Case in point. A guy I work with's wife drove his truck from Ohio to Arizona in four wheel high running an average of 80 mph. So far he has completely rebuilt the entire front axle (most of the parts were BLUE....this means the parts were at least 400 degrees), last week he had to have the transmission and transfer case both rebuilt, and he had to have all new seals installed in the rear axle.

Unless you are driving in a straight line, and at low speeds, you HAVE to allow at least 3 of the tires to spin at a different rate at different times or else you are wearing parts. That is why when you get a 2 wheel drive truck or a car stuck in the mud you only get 1 wheel drive. And, it is never the wheel you need to spin.

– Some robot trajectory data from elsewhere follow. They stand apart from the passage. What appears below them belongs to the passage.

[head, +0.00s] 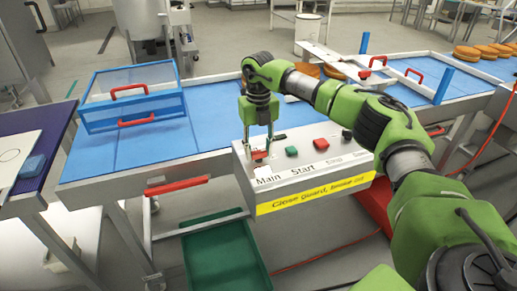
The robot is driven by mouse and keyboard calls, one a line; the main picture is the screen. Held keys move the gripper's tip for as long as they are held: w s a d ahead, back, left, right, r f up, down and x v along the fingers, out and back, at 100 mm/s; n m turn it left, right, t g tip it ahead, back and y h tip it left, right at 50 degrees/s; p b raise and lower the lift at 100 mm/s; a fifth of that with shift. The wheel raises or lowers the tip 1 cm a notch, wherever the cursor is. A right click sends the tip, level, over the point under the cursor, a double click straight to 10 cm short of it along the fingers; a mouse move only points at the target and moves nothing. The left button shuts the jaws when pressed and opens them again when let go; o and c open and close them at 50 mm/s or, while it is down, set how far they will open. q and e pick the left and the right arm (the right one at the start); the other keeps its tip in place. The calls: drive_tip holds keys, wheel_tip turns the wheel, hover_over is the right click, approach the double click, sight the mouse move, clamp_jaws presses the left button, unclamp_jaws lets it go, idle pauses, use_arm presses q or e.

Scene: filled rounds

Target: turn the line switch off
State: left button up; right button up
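The control box (305,172) is white and hangs at the front of the line, with a yellow warning strip along its lower front. A red switch (259,155) sits at its left end above the word "Main". A green button (291,151) is above "Start". A red button (320,142) and a dark knob (347,134) are farther right. My right gripper (260,146) points down over the Main switch, its fingers apart with a gap between them. I cannot tell whether they touch the switch, which they partly cover. My left gripper is not in view.
A blue-framed clear guard (133,95) with red handles stands on the blue conveyor (150,143) at left. Orange rounds (466,53) lie on the belt at far right. A green bin (225,256) is below. A red handle (176,185) juts from the front edge.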

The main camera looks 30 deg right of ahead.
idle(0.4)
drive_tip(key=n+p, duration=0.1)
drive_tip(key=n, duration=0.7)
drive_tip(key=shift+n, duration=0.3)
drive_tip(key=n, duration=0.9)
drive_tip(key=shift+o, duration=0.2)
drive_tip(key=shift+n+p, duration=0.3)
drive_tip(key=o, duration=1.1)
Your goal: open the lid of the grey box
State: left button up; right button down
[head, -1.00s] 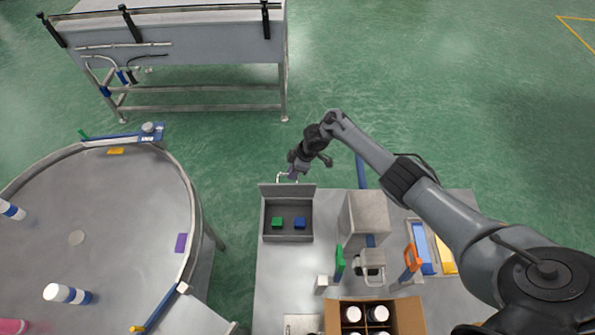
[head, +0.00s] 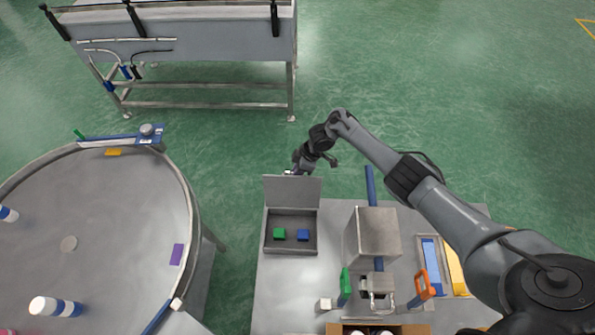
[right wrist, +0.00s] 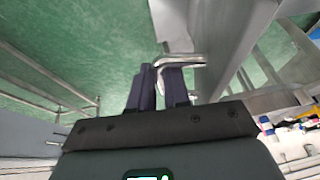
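The grey box (head: 268,236) stands on the table in the head view. Its lid (head: 292,192) is raised, with the inner face showing and the inside open to view. A green block (head: 279,234) and a blue block (head: 303,235) lie inside. My right gripper (head: 291,172) is at the lid's far upper edge, partly hidden behind it. In the right wrist view, the fingers of my right gripper (right wrist: 160,85) are close together around a bent metal handle (right wrist: 188,60), which shows between and beyond them. My left gripper is out of view.
A grey block-shaped machine (head: 378,232) stands right of the box, with green and orange handled parts near it. A carton (head: 345,328) is at the front. A round table (head: 110,225) with bottles is at the left, across a gap.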

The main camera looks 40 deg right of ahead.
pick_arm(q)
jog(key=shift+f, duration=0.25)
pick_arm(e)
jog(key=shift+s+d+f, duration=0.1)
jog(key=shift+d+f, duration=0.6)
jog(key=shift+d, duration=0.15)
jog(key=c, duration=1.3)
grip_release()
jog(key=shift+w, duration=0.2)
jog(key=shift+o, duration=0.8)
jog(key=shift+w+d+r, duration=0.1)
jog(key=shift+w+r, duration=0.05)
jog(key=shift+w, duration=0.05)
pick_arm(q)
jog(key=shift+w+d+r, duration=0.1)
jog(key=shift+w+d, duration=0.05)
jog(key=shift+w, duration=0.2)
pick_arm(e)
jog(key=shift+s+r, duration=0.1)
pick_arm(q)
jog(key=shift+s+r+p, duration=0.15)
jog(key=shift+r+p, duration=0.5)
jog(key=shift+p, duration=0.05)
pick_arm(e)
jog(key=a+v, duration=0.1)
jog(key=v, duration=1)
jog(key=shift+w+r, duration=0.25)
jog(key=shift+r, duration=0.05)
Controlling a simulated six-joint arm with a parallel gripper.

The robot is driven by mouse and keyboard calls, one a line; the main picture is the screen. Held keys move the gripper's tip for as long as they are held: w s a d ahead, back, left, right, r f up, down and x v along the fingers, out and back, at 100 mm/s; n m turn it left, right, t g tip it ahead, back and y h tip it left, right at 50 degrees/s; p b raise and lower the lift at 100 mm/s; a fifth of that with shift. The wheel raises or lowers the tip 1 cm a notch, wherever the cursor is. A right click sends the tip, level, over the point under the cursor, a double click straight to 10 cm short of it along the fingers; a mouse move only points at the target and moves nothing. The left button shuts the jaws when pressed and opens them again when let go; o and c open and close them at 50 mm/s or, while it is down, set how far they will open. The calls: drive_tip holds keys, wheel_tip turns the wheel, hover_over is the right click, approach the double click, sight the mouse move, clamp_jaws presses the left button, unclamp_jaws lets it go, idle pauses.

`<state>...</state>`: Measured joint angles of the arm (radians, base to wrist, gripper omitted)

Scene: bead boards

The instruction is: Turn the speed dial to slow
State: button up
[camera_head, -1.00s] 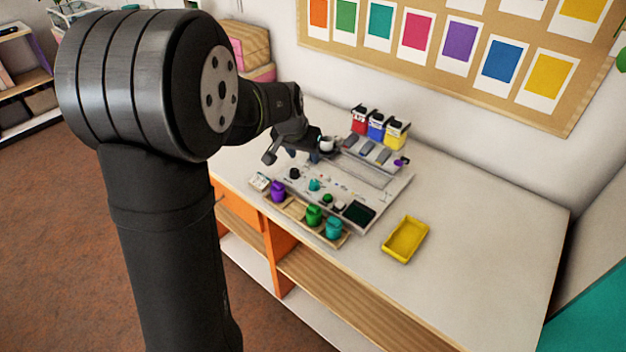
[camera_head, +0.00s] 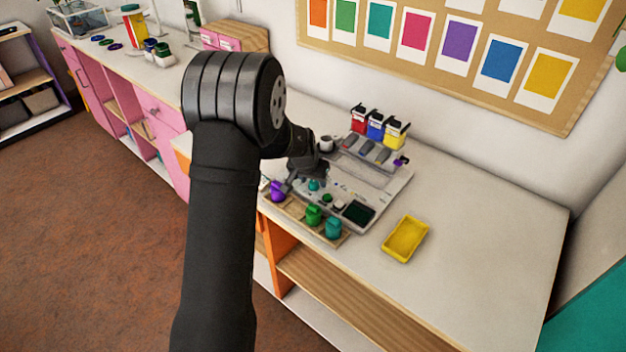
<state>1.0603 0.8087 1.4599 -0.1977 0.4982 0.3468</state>
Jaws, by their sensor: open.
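The grey bead board (camera_head: 385,198) lies on the white table with several small controls on its front part. A teal knob (camera_head: 314,185) and a green button (camera_head: 327,198) show there. The lettering is too small to read, so I cannot tell which control is the speed dial. My gripper (camera_head: 306,181) is open, low over the left part of the board, beside the teal knob. It hides the board's left end, where a black knob stood. I cannot tell whether the fingers touch anything.
Purple (camera_head: 277,191), green (camera_head: 313,215) and teal (camera_head: 333,229) jars stand in a wooden rack along the board's front. Red, blue and yellow bins (camera_head: 377,126) stand behind it. A yellow tray (camera_head: 405,239) lies to the right, with clear table beyond.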

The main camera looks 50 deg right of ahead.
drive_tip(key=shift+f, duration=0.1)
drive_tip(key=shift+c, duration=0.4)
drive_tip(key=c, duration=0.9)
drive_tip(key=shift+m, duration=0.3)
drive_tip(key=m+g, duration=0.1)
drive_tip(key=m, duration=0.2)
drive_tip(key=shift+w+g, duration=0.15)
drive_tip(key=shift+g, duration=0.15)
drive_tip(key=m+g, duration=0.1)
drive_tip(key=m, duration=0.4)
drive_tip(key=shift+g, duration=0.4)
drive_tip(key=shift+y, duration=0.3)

Remember, PATH OF LEAST RESISTANCE. What ever is free to spin, will.
I don't mean to be argumentative, but this is just not true. No modern 4WD vehicles (at least that I'm aware) of have different gear ratios front/rear. Sometimes it's not possible to match gear ratios exactly if you're putting two different types of axles under a vehicle, and a few % difference is acceptable, especially if its an off-road truck. I don't think any of the Pro 4 CORR trucks even run different gear ratios front/rear, although I'm not sure about that. I have several Toyota trucks that I run in 4WD full-time for thousands of miles without any problems. Some vehicles aren't tolerate that, but it's not because of the gear ratios.